## EXERCISE INSTRUCTIONS
Line by line, repeat the data below exactly, beginning at the first line and ending at the line with "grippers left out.". Omit pictures.

## DATA PROVIDED
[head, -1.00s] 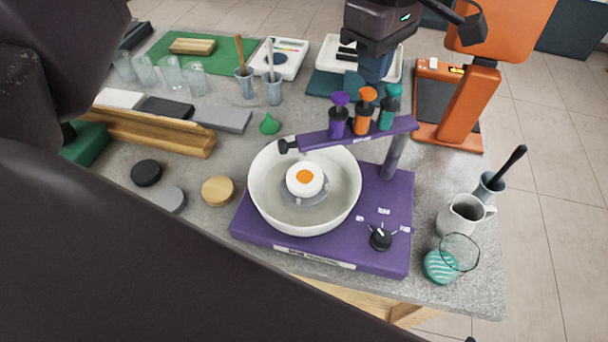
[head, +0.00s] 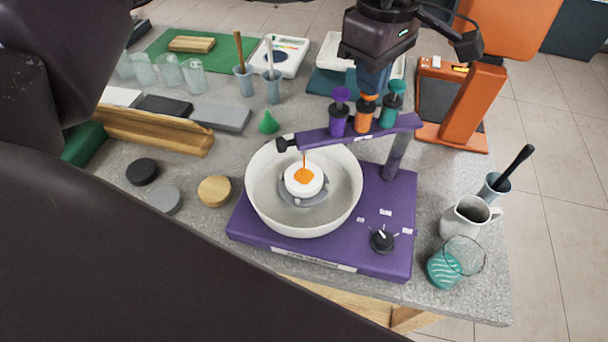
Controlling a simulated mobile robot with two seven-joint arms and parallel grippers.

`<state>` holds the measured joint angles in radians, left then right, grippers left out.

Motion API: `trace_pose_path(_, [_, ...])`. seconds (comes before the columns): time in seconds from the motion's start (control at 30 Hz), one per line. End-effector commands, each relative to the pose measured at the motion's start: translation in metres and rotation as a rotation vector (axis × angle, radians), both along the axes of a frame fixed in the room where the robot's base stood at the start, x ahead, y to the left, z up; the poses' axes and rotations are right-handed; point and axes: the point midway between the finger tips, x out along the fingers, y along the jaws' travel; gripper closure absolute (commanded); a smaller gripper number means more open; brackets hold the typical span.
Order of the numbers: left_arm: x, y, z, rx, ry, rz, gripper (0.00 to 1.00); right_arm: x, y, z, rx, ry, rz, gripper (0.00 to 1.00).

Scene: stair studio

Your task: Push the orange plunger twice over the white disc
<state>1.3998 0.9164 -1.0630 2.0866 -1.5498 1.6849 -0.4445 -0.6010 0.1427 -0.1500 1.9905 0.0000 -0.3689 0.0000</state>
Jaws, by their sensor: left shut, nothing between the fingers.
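The orange plunger (head: 362,121) stands in the middle of the purple dispenser arm, between a purple plunger (head: 338,122) and a teal plunger (head: 388,115). My left gripper (head: 370,88) is shut and empty, pointing down with its fingertips at the orange plunger's top, which sits low and is partly hidden. The white disc (head: 291,184) lies in the middle of the white bowl (head: 258,204), under the end of the dispenser arm. A thin orange stream drops onto an orange patch (head: 304,177) on the disc. My right gripper is not in view.
The bowl sits on a purple base (head: 398,215) with a black knob (head: 382,241). An orange stand (head: 474,105) is behind. Round pucks lie left of the bowl.

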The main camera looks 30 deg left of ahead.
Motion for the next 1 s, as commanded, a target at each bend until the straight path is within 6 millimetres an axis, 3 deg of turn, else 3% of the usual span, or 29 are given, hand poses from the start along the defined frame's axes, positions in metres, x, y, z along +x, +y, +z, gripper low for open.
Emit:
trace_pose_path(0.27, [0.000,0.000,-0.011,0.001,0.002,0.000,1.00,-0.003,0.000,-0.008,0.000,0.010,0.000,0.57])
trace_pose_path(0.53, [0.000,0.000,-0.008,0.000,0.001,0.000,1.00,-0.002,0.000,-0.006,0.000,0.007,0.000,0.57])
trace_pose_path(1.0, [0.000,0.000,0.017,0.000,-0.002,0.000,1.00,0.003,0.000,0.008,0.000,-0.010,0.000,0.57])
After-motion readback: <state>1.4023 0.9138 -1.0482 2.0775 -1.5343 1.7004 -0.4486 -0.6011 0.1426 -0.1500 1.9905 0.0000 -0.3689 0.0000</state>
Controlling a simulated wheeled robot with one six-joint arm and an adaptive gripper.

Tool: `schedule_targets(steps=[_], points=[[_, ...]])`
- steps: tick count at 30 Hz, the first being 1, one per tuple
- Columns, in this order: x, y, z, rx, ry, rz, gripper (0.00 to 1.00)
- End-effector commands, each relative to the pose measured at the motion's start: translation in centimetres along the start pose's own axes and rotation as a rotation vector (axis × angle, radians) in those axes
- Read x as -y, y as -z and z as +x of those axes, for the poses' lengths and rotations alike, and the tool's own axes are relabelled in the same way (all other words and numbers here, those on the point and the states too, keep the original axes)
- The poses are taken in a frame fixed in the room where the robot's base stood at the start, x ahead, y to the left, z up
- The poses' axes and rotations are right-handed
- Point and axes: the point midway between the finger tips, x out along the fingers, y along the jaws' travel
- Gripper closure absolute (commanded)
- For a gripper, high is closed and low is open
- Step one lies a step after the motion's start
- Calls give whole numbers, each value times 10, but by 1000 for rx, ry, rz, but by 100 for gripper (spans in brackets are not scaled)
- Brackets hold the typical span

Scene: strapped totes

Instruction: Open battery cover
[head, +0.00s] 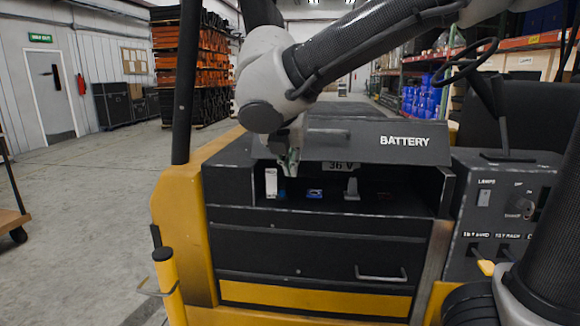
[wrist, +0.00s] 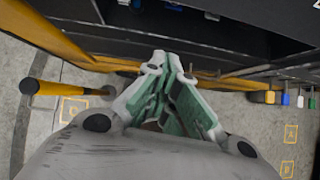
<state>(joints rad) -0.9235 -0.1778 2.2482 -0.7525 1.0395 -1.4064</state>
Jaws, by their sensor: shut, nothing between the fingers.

## RESPONSE TO THE TASK
[head, -1.00s] 
[head, +0.00s] 
Controlling a simulated mobile robot with two seven-joint arms and parallel grippers.

`<state>` holds the measured joint angles in radians, left then right, grippers left out.

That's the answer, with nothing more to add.